The trends in processor design and in software development, however, makes this verification more and more difficult. Processor architectures are optimized for average-case performance using components such as caches, pipelines, and all kinds of speculation. They make processor behaviour hard to predict such that often overly conservative assumptions have to be made leading to a waste of hardware resources if real-time constraints have to be satisfied. On the other hand, methods to safely predict processor behaviour for a given program have been developed. Their success strongly depends on certain architectural features, e.g. the cache replacement strategy, and on the software-development discipline. For example, it has been shown that certain cache replacement strategies which are found in heavily-used processors do not allow precise predictions of the cache behaviour. On the positive side, much safety-critical code is automatically synthesized from formal specifications and very easily analyzed.

Larger embedded real-time systems often run on top of real-time operating systems (RTOS). These often take scheduling decisions dynamically. Their behaviour has to be analyzed together with the application.

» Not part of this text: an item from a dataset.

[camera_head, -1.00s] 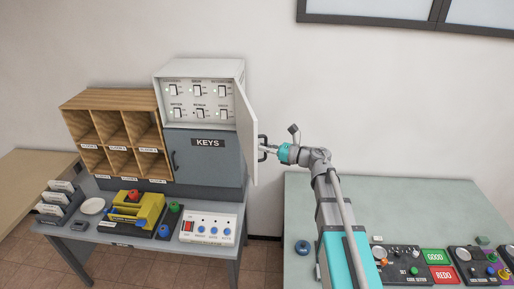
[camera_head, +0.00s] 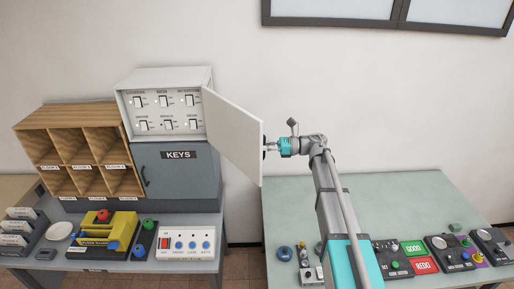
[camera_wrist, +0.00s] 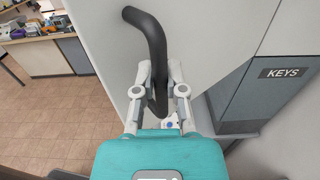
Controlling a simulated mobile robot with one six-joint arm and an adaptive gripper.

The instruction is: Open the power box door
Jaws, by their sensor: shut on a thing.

A new trend is the development of real-time systems using real-time middleware and component based design. Adding real-time middleware further complicates the task of verification, since the middleware has to be included in the verification. Component-based design requires an incremental approach to verification.

Several scientists working on embedded systems, mostly in Europe, have recognized that a serious combined effort by representatives from several fields is necessary to establish a discipline “Design of Systems with Predictable Timing Behaviour”. These areas are: Processor Architecture, Compiler Construction, Timing Analysis, Real-Time Operating Systems, Code Synthesis.

The goals of the Forum are

  • to exchange ideas between the different groups about design principles for predictable systems,
  • to exploit synergies resulting from the combination of such principles originating in different groups, e.g., the combination of processor-design principles with insights gained in the Timing-Analysis group,
  • clarify the relation between average-case performance and predictable worst-case performance,
  • lay the groundwork for a discipline “Design for Predictability”.